§ **Data lines**
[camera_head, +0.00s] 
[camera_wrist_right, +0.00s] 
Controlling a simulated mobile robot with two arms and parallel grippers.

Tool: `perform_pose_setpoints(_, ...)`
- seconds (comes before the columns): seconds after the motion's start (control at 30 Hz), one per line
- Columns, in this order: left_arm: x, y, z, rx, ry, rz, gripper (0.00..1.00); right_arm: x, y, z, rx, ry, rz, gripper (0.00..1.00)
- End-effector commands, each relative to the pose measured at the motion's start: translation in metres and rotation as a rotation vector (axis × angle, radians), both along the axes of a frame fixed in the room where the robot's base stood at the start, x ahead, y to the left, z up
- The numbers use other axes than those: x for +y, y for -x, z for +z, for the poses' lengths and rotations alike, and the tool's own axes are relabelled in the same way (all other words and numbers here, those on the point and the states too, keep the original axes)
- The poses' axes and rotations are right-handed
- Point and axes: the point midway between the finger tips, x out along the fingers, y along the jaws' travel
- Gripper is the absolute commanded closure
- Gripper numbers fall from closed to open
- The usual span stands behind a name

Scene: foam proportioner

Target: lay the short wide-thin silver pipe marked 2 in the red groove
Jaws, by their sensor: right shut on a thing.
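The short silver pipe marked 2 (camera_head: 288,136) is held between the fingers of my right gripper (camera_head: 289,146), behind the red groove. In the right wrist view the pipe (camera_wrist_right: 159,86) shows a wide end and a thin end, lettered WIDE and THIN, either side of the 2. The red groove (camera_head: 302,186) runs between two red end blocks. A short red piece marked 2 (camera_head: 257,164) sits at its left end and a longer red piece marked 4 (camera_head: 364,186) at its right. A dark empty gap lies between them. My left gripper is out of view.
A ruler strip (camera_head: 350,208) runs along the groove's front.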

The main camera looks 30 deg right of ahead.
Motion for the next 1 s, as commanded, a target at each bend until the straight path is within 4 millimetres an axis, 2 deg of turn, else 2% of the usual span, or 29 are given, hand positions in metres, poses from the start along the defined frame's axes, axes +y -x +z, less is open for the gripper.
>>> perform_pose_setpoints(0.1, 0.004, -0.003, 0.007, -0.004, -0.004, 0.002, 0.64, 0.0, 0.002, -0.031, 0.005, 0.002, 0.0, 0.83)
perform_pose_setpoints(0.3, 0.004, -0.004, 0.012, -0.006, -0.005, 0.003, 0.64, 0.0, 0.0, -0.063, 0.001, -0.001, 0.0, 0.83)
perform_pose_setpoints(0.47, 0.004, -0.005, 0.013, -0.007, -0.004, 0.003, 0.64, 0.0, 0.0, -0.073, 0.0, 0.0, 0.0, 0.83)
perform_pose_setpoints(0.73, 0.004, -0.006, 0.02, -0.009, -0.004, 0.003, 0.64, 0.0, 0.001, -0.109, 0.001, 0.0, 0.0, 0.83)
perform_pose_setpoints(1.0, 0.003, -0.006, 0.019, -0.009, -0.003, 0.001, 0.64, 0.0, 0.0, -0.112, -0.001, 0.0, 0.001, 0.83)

§ **Task directions**
Set out the complete listing exactly as shown.

§ **Answer to this exercise**
[camera_head, +0.00s] 
[camera_wrist_right, +0.00s] 
Controlling a simulated mobile robot with two arms and parallel grippers.

Tool: `perform_pose_setpoints(_, ...)`
- seconds (comes before the columns): seconds after the motion's start (control at 30 Hz), one per line
- Columns, in this order: left_arm: x, y, z, rx, ry, rz, gripper (0.00..1.00); right_arm: x, y, z, rx, ry, rz, gripper (0.00..1.00)
- End-effector commands, each relative to the pose measured at the motion's start: translation in metres and rotation as a rotation vector (axis × angle, radians), both along the axes of a frame fixed in the room where the robot's base stood at the start, x ahead, y to the left, z up
- The numbers use other axes than those: x for +y, y for -x, z for +z, for the poses' lengths and rotations alike, and the tool's own axes are relabelled in the same way (all other words and numbers here, those on the point and the states too, keep the original axes)
- The poses' axes and rotations are right-handed
- Point and axes: the point midway between the finger tips, x out along the fingers, y along the jaws' travel
- Gripper is the absolute commanded closure
- Gripper numbers fall from closed to open
- The usual span stands behind a name

Scene: foam proportioner

Target: lay the short wide-thin silver pipe marked 2 in the red groove
Jaws, by their sensor: right shut on a thing.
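The short silver pipe marked 2 (camera_head: 288,136) is held between the fingers of my right gripper (camera_head: 289,146), behind the red groove. In the right wrist view the pipe (camera_wrist_right: 159,86) shows a wide end and a thin end, lettered WIDE and THIN, either side of the 2. The red groove (camera_head: 302,186) runs between two red end blocks. A short red piece marked 2 (camera_head: 257,164) sits at its left end and a longer red piece marked 4 (camera_head: 364,186) at its right. A dark empty gap lies between them. My left gripper is out of view.
A ruler strip (camera_head: 350,208) runs along the groove's front.

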The main camera looks 30 deg right of ahead.
Motion for the next 1 s, as commanded, a target at each bend until the straight path is within 4 millimetres an axis, 2 deg of turn, else 2% of the usual span, or 29 are given, hand positions in metres, poses from the start along the defined frame's axes, axes +y -x +z, less is open for the gripper.
>>> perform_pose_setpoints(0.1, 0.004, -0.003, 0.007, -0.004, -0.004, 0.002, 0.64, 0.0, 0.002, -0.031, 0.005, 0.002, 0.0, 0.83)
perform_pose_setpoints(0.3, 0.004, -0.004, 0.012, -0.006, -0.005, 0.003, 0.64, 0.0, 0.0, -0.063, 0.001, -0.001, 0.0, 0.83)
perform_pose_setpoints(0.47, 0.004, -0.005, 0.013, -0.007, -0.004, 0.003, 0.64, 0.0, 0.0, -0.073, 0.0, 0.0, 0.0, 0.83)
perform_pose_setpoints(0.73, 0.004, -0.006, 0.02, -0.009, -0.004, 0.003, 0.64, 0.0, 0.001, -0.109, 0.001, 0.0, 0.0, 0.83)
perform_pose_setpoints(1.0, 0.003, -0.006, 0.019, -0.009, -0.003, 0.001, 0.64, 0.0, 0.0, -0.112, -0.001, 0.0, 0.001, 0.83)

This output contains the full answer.